Propelling the company forward in a unified direction also becomes challenging, leading to heightened potential for resource wastage or duplication, which in turn sparks friction among teams and regions.  

“Breaking strategy goals into specific markets is challenging,” expressed one executive interviewed candidly during our research. “A regional president will have overall P&L and does not care which brand it comes from, opposed to corporate goals for every brand.”

Corporate infighting — or just plain misalignment — is a common struggle, not just confined to regional or market levels but also among product or sales groups. When business functions from across the organization do not understand the implications of the potential strategies, implementation and operations are disjointed, leaving the business struggling against competitors and failing to meet demand.

Our research underscores this impact. We established that organizations lacking in connectedness made inferior decisions, resulting in significant financial underperformance when compared to their well-connected peers.

Unlock the power of connectedness

Conversely, our report also demonstrates that the higher the level of connectedness within an organization, the better it was when it came to improving decision-making, which in turn elevated financial performance.

It’s not solely about financial gains, though they are the ultimate strategic aim. Connecting strategic and operational plans empowers organizations with enhanced visibility, enabling rapid responses to opportunities and threats. For senior management, this alignment facilitates early recognition of progress against both strategic and financial objectives.

This becomes particularly critical when aiming to influence customer or market behavior. Detecting these signals ahead of competitors allows for quicker reactions, fostering a competitive edge.

Furthermore, it guarantees that every division, market, geographical area, and individual, from the CEO to frontline staff, understands where to focus time and resources to achieve strategic objectives. This heightened strategic awareness cultivates a sense of shared responsibility among team members for reaching these goals.

Moreover, it empowers them to raise concerns when obstacles arise that could impede progress. Success often hinges on the last mile — it’s the frontline employees interacting with customers, product design, and suppliers who ultimately determine the success or failure of a strategy.

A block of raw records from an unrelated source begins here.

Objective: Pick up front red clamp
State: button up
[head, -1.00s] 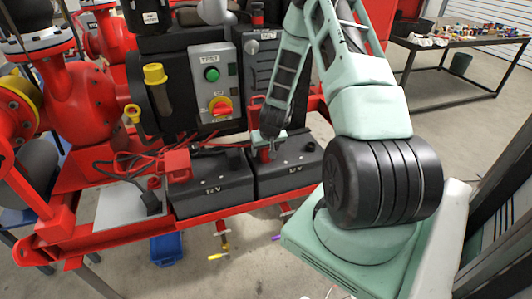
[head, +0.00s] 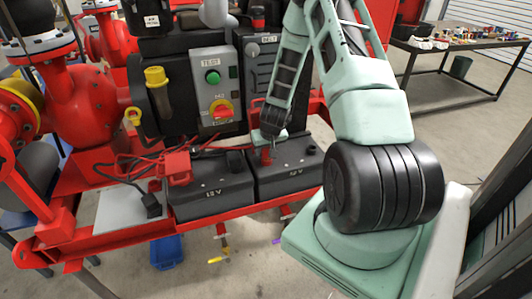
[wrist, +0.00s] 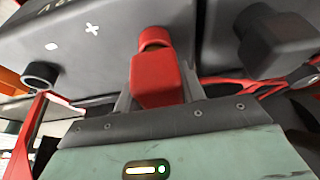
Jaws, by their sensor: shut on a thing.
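The red clamp (wrist: 158,78) sits between my gripper's two grey fingers in the wrist view. Its narrower end meets a round red post on the dark battery top, beside a white plus mark. My gripper (wrist: 157,92) is shut on it, a finger on each side. In the head view my gripper (head: 268,141) is low over the right 12 V battery (head: 290,174), and a bit of the red clamp (head: 265,156) shows beneath it. The clamp's lower part is hidden by the gripper body in the wrist view.
A red block with cables (head: 178,167) sits on the left battery (head: 212,187). Red cables cross behind both batteries. A control box (head: 213,85) rises close behind. A dark block (wrist: 272,38) stands right of the clamp in the wrist view. A red frame rail (head: 120,238) runs in front.

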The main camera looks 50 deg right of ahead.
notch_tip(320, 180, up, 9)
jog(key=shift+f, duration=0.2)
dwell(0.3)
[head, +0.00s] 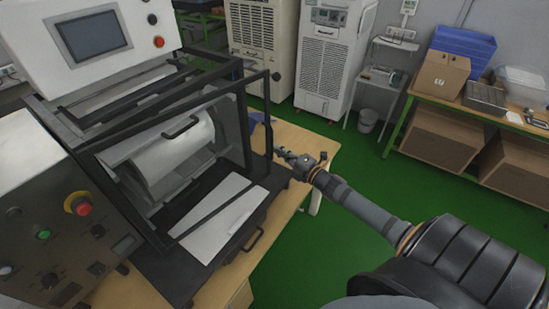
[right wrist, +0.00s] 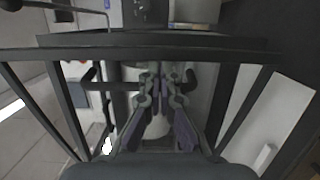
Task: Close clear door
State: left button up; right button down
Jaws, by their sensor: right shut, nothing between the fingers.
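The clear door belongs to a black-framed enclosure on the test machine. Its black frame (head: 262,130) stands at the machine's right side in the head view, and its clear panel is hard to make out. A black frame bar also crosses the right wrist view (right wrist: 60,55). My right gripper (head: 285,154) is just right of the front upright, shut and empty. In the right wrist view its fingers (right wrist: 160,85) are together in front of the framed opening. I cannot tell whether they touch the frame. My left gripper is not in view.
The machine has a white screen box (head: 130,50), a dark control panel (head: 70,235) with a red button, and a white drum (head: 175,150). It stands on a wooden table (head: 215,290). Green floor (head: 300,260) lies open to the right. A shelf with boxes (head: 440,75) is at the far right.

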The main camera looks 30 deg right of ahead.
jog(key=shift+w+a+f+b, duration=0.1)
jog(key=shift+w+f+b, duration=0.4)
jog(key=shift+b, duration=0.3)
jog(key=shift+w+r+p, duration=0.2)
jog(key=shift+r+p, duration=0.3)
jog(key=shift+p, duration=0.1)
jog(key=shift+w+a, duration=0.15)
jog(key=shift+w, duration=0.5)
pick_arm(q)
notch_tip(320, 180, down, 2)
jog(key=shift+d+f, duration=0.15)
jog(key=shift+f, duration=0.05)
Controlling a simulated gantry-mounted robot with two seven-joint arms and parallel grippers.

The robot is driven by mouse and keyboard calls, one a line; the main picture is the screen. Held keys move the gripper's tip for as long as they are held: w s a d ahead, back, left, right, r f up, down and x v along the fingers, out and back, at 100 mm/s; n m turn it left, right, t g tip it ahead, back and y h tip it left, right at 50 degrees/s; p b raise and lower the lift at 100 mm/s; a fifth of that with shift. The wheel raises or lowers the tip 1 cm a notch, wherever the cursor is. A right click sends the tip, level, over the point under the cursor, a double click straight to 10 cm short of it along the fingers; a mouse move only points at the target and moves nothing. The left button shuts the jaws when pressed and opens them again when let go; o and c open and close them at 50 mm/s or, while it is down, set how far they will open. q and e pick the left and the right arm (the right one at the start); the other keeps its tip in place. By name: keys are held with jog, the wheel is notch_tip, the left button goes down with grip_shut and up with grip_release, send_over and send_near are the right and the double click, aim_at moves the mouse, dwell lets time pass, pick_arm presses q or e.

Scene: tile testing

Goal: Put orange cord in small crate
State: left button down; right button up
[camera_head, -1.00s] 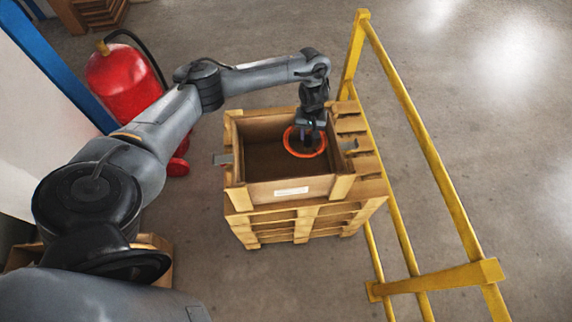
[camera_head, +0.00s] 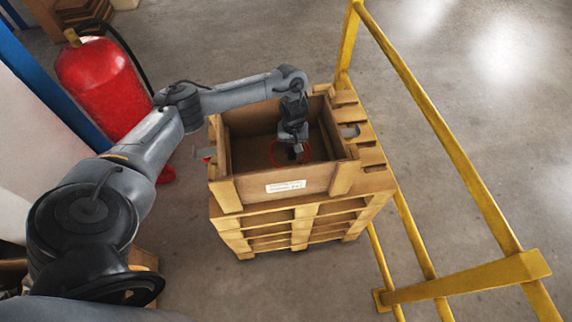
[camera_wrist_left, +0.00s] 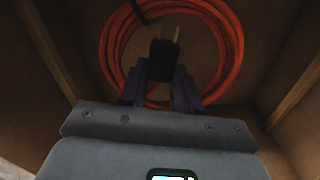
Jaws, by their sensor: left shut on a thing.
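The small crate (camera_head: 322,180) is a wooden box with a white label on its front, standing on stacked pallets. The orange cord (camera_head: 273,154) is a round coil inside the crate, low between its walls; it fills the upper part of the left wrist view (camera_wrist_left: 233,45). A black plug (camera_wrist_left: 162,62) with metal prongs shows at the coil. My left gripper (camera_head: 294,154) reaches down into the crate from above. Its fingers (camera_wrist_left: 160,92) are shut on the cord at the plug. Whether the coil touches the crate floor is unclear. My right gripper is not in view.
A yellow railing (camera_head: 440,110) stands close to the right of the crate. A red fire extinguisher (camera_head: 100,85) stands at the left behind my arm. Metal brackets stick out at the crate's sides. Concrete floor (camera_head: 330,285) in front is clear.

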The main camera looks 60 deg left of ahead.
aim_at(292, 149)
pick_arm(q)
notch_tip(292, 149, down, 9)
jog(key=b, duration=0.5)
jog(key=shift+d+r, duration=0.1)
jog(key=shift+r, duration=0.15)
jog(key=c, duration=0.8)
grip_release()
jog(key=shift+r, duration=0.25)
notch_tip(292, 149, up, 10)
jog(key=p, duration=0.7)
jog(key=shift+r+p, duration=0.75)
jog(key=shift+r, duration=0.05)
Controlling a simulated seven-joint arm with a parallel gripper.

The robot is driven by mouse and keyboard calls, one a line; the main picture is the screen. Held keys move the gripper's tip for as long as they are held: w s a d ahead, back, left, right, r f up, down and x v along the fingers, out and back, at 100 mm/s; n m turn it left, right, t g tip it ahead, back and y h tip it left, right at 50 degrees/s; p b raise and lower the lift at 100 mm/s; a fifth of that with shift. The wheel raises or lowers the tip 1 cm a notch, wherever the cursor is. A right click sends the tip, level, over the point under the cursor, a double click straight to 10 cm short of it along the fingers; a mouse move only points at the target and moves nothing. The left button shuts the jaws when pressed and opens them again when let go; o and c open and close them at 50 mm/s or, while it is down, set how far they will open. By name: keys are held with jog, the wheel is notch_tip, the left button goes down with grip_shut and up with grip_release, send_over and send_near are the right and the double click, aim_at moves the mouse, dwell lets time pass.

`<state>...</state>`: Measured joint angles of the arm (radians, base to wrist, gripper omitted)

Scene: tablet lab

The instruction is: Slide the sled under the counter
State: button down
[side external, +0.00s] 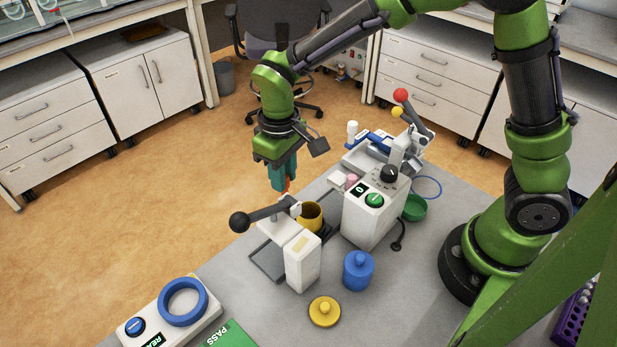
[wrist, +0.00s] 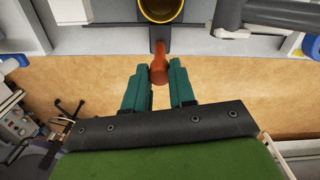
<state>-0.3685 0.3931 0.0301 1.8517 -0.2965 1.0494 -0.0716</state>
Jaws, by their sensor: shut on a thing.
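The sled (wrist: 158,34) is a dark grey piece with an orange handle (wrist: 158,66), seen at the top of the wrist view. A yellow cup (side external: 309,214) stands on it; its rim also shows in the wrist view (wrist: 160,15). My gripper (side external: 285,187) has teal fingers and is shut on the orange handle; the fingers flank it in the wrist view (wrist: 160,85). The white machine (side external: 373,213) with a black knob and green button, apparently the counter, stands to the right of the cup. Most of the sled is hidden in the side view.
A white lever device (side external: 301,262) with a black ball stands just in front of the cup. A blue jar (side external: 358,270), a yellow lid (side external: 324,311) and a green bowl (side external: 413,208) are nearby. A panel with a blue ring (side external: 172,308) lies at the front left.

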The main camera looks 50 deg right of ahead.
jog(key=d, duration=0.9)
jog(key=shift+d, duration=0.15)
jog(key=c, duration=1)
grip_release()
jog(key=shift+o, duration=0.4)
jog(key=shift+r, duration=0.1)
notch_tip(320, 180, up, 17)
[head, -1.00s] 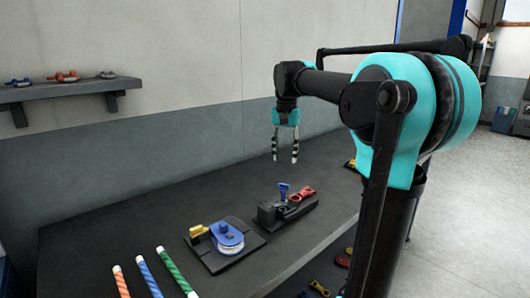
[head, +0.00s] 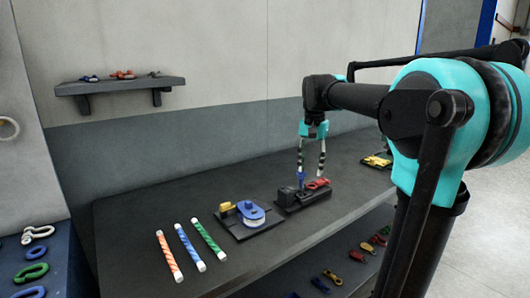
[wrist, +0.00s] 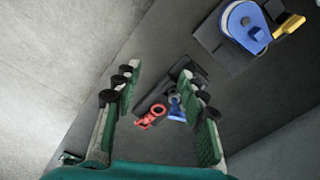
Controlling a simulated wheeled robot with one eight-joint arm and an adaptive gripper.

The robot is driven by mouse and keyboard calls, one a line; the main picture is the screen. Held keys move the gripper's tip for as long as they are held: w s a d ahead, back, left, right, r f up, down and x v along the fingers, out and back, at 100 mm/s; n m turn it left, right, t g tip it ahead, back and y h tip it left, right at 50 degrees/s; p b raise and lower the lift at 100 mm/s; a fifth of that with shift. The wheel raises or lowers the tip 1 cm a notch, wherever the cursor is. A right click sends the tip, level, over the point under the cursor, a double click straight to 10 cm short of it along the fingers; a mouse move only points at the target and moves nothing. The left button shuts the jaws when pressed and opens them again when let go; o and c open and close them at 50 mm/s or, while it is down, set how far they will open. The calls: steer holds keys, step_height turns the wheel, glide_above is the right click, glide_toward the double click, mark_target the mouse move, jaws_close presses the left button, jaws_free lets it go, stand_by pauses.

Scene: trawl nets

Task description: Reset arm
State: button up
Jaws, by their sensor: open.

How to achieve strategy and action

Ensure your strategy is clear and understood. It sounds obvious, but it shouldn’t be taken for granted. Agree on strategy and plans at the top level between the CEO and leadership teams, communicate broadly across your organization to ensure understanding, and then cascade those goals and strategic objectives into the next level, and so on, right down to the frontline warehouse, service, and sales teams.

Encourage feedback. It’s vital to have a dialogue, not a monologue, with teams at every level. This not only helps strategic goals cascade to the operational level, but it also helps employees understand the plans more comprehensively.

Design a mutually supportive framework. This will help reduce business friction within the organization and ensure everyone at every level knows the interdependences as well as the KPIs they need to achieve for the strategy to work.

Set measurable KPIs. Align KPIs with strategic goals, and then constantly track and review progress to quickly identify areas of success and areas requiring improvement.

Develop a robust model of your business. By understanding and modeling key value drivers, revenue streams, cost structures, and operational metrics, management teams can better anticipate market shifts, allocate resources efficiently, and drive growth.

Be flexible. Disruption has always been part of business, so having a culture of adaptability and flexibility within the strategic and operational plans will ensure a prompt response to changing market dynamics and emerging opportunities.

Connecting strategic plans with operational plans is not just a theoretical concept — it’s a practical necessity for businesses looking to enhance agility, drive innovation, and achieve sustainable growth.

Fostering connectedness requires a concerted effort, but the rewards in terms of increased visibility, efficiency, and a unified direction are well worth the investment, and might even lead to a light-bulb moment for the organization, just like Edison.